Dorn zdiagnozował też obecny stan ducha byłego premiera, który teraz pracuje w Londynie w Europejskim Banku Odbudowy i Rozwoju. Zdaniem marszałka Sejmu, Kazimierz Marcinkiewicz czuje się skrzywdzony i odrzucony przez partię. Ale - jak mówi Dorn - wypowiedzi byłego premiera na pewno nie oznaczają, że znów będzie on aktywny w szeregach PiS. Bo w partii nie ma już raczej dla niego miejsca.
A co na to sam Marcinkiewicz? "Nie rozumiem, skąd tak ostre wypowiedzi polityków PiS" - komentował w TVN24 słowa Dorna były premier.
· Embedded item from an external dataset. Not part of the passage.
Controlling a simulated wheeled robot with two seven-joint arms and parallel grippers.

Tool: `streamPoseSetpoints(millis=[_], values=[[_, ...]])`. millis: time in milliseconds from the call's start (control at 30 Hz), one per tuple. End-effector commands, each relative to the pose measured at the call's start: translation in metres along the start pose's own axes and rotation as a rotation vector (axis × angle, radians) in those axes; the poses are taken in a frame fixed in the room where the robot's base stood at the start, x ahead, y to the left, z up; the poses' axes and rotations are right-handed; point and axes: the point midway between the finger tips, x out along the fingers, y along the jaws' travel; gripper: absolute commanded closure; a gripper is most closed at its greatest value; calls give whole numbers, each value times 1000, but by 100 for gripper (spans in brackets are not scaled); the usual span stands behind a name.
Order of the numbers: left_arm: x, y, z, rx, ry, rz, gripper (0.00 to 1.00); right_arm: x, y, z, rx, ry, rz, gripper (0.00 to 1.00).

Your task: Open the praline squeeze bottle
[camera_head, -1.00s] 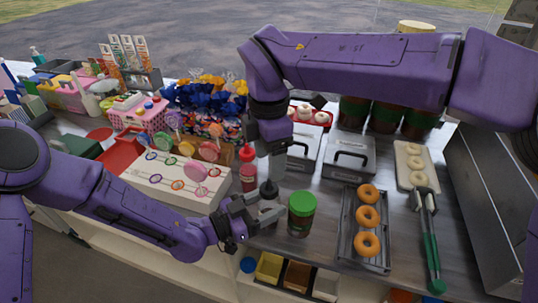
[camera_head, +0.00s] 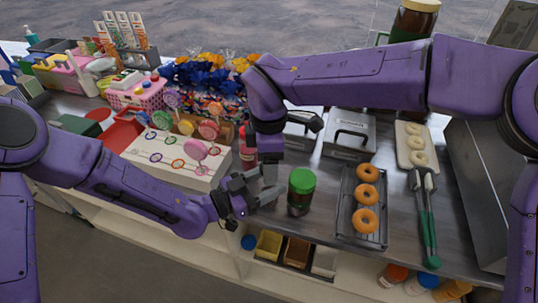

Zapewniał jednak, że nie ma marszałkowi za złe tej wypowiedzi. I że jego tak naprawdę nie ma już w polityce. "Przekonuję się teraz, że polityka to choroba śmiertelna. Ale próbuję się z niej wyleczyć" - podsumował Marcinkiewicz.
Jednocześnie były premier powtórzył, że wpływ dawnego układu z Porozumienia Centrum szkodzi Prawu i Sprawiedliwości. Jak wyjaśnił, jego celem nie było skłócenie członków PiS. Chciał jedynie "z miłością" zwrócić uwagę na to, co dzieje się złego wewnątrz jego partii.
Powiedział też, że nie ma za złe kolegom z partii negatywnych uwag pod jego adresem. Były premier zapowiedział, że na jesieni planuje wydanie książki o kulisach swoich rządów. Nie zamierza na razie wracać do kraju.